**BRIEF:**
Write out only the lines running from the one that contains "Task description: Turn" to the end of the material, both ends included.
────
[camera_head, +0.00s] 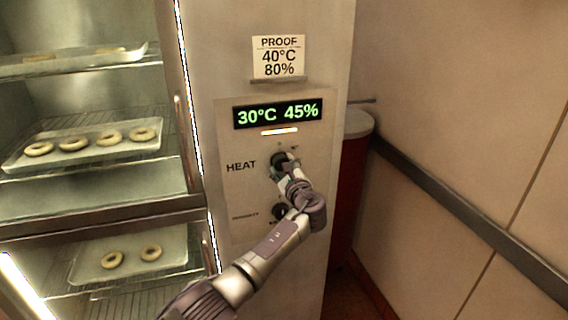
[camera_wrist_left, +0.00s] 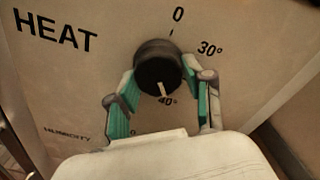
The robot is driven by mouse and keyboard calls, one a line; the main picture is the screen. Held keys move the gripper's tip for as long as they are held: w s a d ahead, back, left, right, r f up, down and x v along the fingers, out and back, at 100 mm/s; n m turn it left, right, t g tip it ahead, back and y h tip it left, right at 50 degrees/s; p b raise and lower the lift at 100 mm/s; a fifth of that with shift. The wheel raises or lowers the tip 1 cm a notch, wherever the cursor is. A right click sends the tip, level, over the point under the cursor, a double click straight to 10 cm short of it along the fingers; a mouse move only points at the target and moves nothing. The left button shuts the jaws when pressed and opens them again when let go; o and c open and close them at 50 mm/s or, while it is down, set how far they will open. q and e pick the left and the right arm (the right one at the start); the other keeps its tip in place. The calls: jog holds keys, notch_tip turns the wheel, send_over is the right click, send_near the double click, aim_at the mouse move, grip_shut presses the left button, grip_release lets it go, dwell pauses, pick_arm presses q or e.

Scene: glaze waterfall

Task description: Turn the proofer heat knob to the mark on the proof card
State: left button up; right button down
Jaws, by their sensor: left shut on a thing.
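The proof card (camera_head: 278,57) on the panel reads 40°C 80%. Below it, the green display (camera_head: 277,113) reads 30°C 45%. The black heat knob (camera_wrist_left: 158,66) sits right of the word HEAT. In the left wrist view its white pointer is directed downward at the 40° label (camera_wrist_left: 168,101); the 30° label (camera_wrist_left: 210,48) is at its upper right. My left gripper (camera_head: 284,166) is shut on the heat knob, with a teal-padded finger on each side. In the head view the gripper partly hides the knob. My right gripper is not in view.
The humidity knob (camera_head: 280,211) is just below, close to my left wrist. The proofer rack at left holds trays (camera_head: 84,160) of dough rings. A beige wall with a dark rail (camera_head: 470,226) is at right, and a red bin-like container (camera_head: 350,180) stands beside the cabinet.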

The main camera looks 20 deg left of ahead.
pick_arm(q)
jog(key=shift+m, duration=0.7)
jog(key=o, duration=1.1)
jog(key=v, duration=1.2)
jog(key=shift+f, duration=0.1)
────
**SOLUTION TO THIS EXERCISE:**
Task description: Turn the proofer heat knob to the mark on the proof card
State: left button up; right button down
Jaws, by their sensor: left shut on a thing.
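The proof card (camera_head: 278,57) on the panel reads 40°C 80%. Below it, the green display (camera_head: 277,113) reads 30°C 45%. The black heat knob (camera_wrist_left: 158,66) sits right of the word HEAT. In the left wrist view its white pointer is directed downward at the 40° label (camera_wrist_left: 168,101); the 30° label (camera_wrist_left: 210,48) is at its upper right. My left gripper (camera_head: 284,166) is shut on the heat knob, with a teal-padded finger on each side. In the head view the gripper partly hides the knob. My right gripper is not in view.
The humidity knob (camera_head: 280,211) is just below, close to my left wrist. The proofer rack at left holds trays (camera_head: 84,160) of dough rings. A beige wall with a dark rail (camera_head: 470,226) is at right, and a red bin-like container (camera_head: 350,180) stands beside the cabinet.

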The main camera looks 20 deg left of ahead.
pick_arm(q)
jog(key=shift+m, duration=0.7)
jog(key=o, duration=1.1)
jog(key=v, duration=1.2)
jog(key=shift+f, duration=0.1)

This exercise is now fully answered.